The week before Lent….Specifically Thursday, Feb. 23rd
Finally, I got the call I made it to the second interview scheduled for the next week. Again, more prayer. I have never asked for so many people to pray for me. If someone talked to me I would say, please add me to your prayer list, or rather add the parish to your prayer list to be sure the right person got the job. I wanted it, but I wanted it only if I was the right person for the job. At around 8 p.m. that night after my 2nd interview I received a call that they wanted to offer me the job. Good thing they weren’t watching, I was doing a happy dance. My mother in law just kinda stared at me like I had lost my marbles. I got off the phone and proceeded to let everyone that I could think of that had been praying for me know that I had gotten the job. Then I said, but you are not off the hook yet. Please continue to pray. The transition is not likely to be easy. I am so blessed to have so many people who will pray for me.
The Monday before Ash Wednesday
I spent the whole weekend worrying. After they called on Thursday to offer the job, I thought I would be hearing on Friday when to start. Saturday night, I bolted out of a dead sleep thinking “was I supposed to go in on Friday, oh Lord I have lost the job you entrusted me to, before I even started!” Yep, I have issues most of them rest in anxiety, rest is not exactly the right word. But you get the picture. So I was crabby Sunday and just full of worry. Then mad at myself for worrying so much. So Monday was spent moping. Not too proud of it, but it is true.
Finally got the call from Father asking if I could start tomorrow- Ash Wednesday. Sure! I will be there! Excited, scared, excited and scared some more!
Tuesday night….Husband reminds me tomorrow is Ash Wednesday. I think I may have stared at him a minute. I couldn’t believe how I had let so much time be given to focusing on a job and not about Lent. I really hate how time gets away from us. But I really get upset with myself when I forget my priorities I tried to let it sink in that it was time to start focusing on our Lord.

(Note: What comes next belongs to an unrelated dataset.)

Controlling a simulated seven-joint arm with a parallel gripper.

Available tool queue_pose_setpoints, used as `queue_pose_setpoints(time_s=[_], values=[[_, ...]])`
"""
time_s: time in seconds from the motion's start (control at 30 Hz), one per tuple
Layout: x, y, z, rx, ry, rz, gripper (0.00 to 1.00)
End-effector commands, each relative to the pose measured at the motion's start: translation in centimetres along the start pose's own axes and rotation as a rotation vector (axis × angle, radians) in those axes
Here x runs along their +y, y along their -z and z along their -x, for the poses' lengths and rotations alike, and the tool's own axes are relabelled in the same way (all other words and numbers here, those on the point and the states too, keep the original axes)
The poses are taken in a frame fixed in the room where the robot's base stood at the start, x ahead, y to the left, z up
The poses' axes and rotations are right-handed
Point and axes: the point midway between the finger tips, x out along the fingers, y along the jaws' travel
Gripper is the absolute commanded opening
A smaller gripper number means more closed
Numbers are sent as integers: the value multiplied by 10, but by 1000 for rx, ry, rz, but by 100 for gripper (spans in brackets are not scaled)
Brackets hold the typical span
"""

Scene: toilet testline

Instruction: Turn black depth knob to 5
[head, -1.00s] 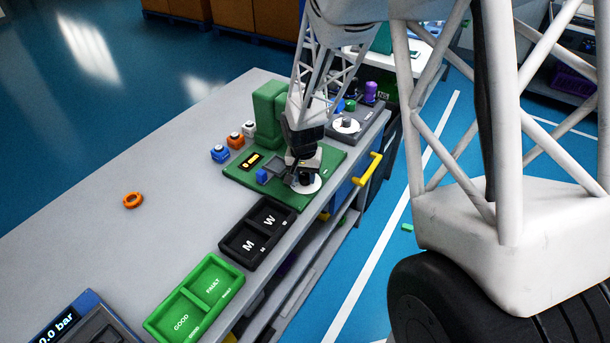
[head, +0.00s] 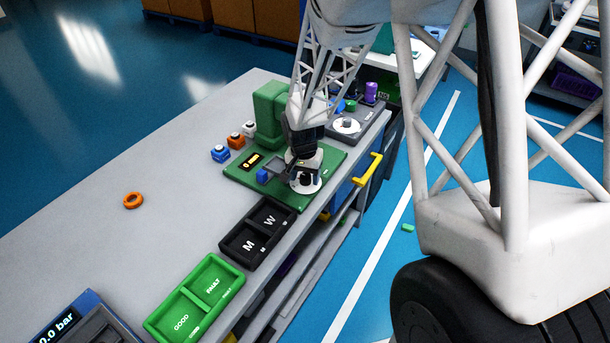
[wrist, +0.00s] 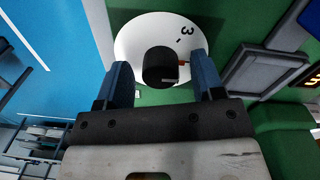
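The black depth knob (wrist: 160,65) stands at the centre of a white round dial (wrist: 130,40) on a green panel. The dial shows a printed 3 at its upper right in the wrist view, and a small orange-red mark shows at the knob's right side. My gripper (wrist: 161,68) is open. Its two blue fingers are on either side of the knob, with a visible gap on each side. In the head view, my gripper (head: 305,166) is right above the knob (head: 306,179) and partly hides it and the dial. No printed 5 is visible.
The green panel (head: 325,172) also carries a blue block (head: 262,175), a small display (head: 251,160) and a tall green housing (head: 268,112). Black M/W trays (head: 257,232) lie in front. A yellow handle (head: 369,169) sticks out at the bench edge.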

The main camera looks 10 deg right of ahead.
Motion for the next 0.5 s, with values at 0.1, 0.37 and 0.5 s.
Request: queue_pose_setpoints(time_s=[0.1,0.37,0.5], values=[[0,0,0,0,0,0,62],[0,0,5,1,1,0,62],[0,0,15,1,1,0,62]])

I got up and got all ready for work. Then…Father calls me and says he overbooked himself could I start on Thursday. Feeling a little sad I said “yes, I could do that.”
But the Lord knows what he was doing. I spent time in prayer. I read scripture. I wrote in my journal. It was so good.
But I am so sad to say this, we could not make the timing work to get to Church to get our ashes. My husband commutes and I share a car with mother in law, who does not attend the same church. So for the first time in I don’t know how long, we didn’t get ashes.
The Thursday after Ash Wednesday
On Thursday I did a repeat routine of Ash Wednesday morning. Did scripture, prayer and wrote in journal. Then got ready for work. Remembering Mass is offered at 9 a.m. and I work at 10 a.m., I headed to work, and what a blessing to go to Mass before work. God is good.
The Friday after Ash Wednesday
Friday, again a repeat routine of Thursday morning.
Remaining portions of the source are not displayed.